Nachricht | International / Transnational Für Menschenrechte und eine globale Weltbürgerschaft

Die RLS auf dem Weltsozialforum für Migration in Madrid

Eine Gruppe von brasilianischen Aktivistinnen von der Organisation “Grito dos Excluidos – Schrei der Ausgeschlossenen”, Mitveranstalter des Zweiten Weltsozialforums fuer Migration, befindet sich gemeinsam mit mir, dem Vertreter der Rosa-Luxemburg-Stiftung, auf dem Flug zum WSF nach Madrid.

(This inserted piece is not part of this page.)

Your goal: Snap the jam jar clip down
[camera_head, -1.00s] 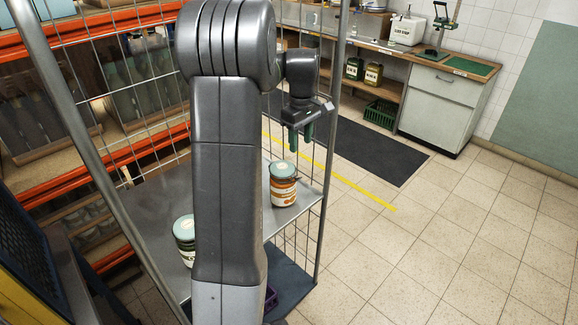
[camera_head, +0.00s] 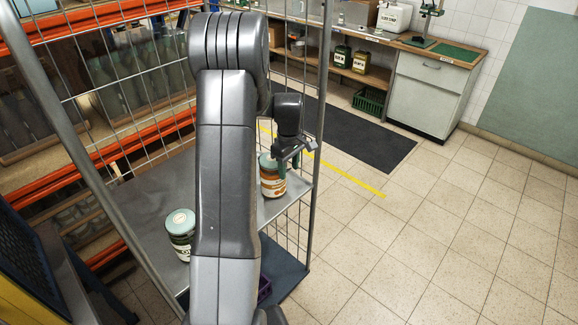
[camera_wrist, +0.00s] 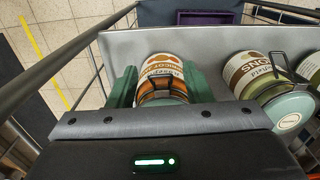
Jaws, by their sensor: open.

“Du brauchst wohl keine Einreisepapiere auszufüllen”, fragt mich mein brasilianischer Sitznachbar. “Nein, ich habe ja einen deutschen Reisepass”, so meine Antwort. Deshalb brauche ich, so wie auch jene brasilianischen Passagiere, die einen spanischen oder anderen EU- Reisepass ihr eigen nennen, keine Grenz- oder Zollkontrollen bei der Einreise in Madrid über mich ergehen zu lassen.
Nur die Brasilianer, die mit viel Glück noch einen der freien Plätze in dem IBERIA– Flugzeug abbekommen haben, da die brasilianische Fluggesellschaft VARIG, die im Konkurs steht, kurzfristig ihre Flüge nach Madrid gestrichen hatte und  die bisher  noch keine Doppelstaatsbürgerschaft aus einem EU Land beantragt haben, kamen um die Kontrolle nicht herum. Dabei haben sie in der Regel Familienmitglieder in Spanien oder anderswo in der EU, aber eben noch nicht den “richtigen” Pass bei der Hand.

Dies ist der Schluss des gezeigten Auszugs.